- **What is needed**
Copy all of the material exactly. Pictures are not to appear in the copy.

- **Available data**
---

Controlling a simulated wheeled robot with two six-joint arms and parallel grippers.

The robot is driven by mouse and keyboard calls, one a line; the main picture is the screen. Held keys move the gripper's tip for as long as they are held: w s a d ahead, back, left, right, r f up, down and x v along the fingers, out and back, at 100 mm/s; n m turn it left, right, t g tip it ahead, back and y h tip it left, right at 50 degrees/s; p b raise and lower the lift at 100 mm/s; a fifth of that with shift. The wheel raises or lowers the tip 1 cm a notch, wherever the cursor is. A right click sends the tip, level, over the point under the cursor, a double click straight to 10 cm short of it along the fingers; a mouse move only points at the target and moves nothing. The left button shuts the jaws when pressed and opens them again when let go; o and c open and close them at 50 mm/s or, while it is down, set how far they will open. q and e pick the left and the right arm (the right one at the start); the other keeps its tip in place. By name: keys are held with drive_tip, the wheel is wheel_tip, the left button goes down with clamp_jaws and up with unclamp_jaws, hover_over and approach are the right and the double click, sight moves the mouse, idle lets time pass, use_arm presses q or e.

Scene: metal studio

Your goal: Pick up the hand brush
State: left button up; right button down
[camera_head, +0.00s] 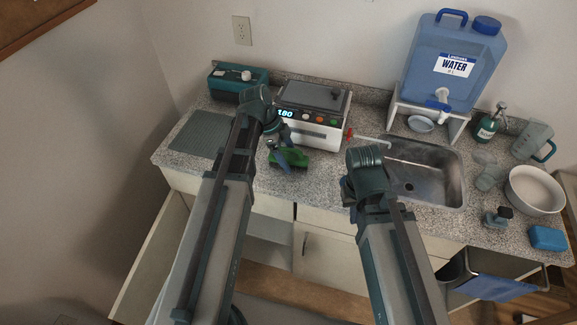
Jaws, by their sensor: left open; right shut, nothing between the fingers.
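My left gripper (284,155) is open, just above a green object (297,158) near the front edge of the counter, left of the sink. The fingers partly cover this object, and I cannot tell whether they touch it. Its shape is too small to make out clearly. A small grey-teal item with a dark knob (498,216), possibly the hand brush, sits on the counter right of the sink. I cannot tell for certain which is the brush. My right gripper (348,190) is shut and empty in front of the sink, mostly hidden by its own wrist.
A white device with a display (312,125) stands behind the left gripper. The metal sink (425,175) lies in the middle right. A blue water jug (455,65), soap bottle (488,125), white bowl (535,190) and blue sponge (547,237) crowd the right. A grey mat (195,135) lies left.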

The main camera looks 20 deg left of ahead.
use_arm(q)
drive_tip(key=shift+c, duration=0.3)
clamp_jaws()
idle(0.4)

---

- **The result**
Controlling a simulated wheeled robot with two six-joint arms and parallel grippers.

The robot is driven by mouse and keyboard calls, one a line; the main picture is the screen. Held keys move the gripper's tip for as long as they are held: w s a d ahead, back, left, right, r f up, down and x v along the fingers, out and back, at 100 mm/s; n m turn it left, right, t g tip it ahead, back and y h tip it left, right at 50 degrees/s; p b raise and lower the lift at 100 mm/s; a fifth of that with shift. The wheel raises or lowers the tip 1 cm a notch, wherever the cursor is. A right click sends the tip, level, over the point under the cursor, a double click straight to 10 cm short of it along the fingers; a mouse move only points at the target and moves nothing. The left button shuts the jaws when pressed and opens them again when let go; o and c open and close them at 50 mm/s or, while it is down, set how far they will open. q and e pick the left and the right arm (the right one at the start); the other keeps its tip in place. By name: keys are held with drive_tip, the wheel is wheel_tip, the left button goes down with clamp_jaws and up with unclamp_jaws, hover_over and approach are the right and the double click, sight moves the mouse, idle lets time pass, use_arm presses q or e.

Scene: metal studio

Your goal: Pick up the hand brush
State: left button up; right button down
[camera_head, +0.00s] 
Jaws, by their sensor: left open; right shut, nothing between the fingers.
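My left gripper (284,155) is open, just above a green object (297,158) near the front edge of the counter, left of the sink. The fingers partly cover this object, and I cannot tell whether they touch it. Its shape is too small to make out clearly. A small grey-teal item with a dark knob (498,216), possibly the hand brush, sits on the counter right of the sink. I cannot tell for certain which is the brush. My right gripper (348,190) is shut and empty in front of the sink, mostly hidden by its own wrist.
A white device with a display (312,125) stands behind the left gripper. The metal sink (425,175) lies in the middle right. A blue water jug (455,65), soap bottle (488,125), white bowl (535,190) and blue sponge (547,237) crowd the right. A grey mat (195,135) lies left.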

The main camera looks 20 deg left of ahead.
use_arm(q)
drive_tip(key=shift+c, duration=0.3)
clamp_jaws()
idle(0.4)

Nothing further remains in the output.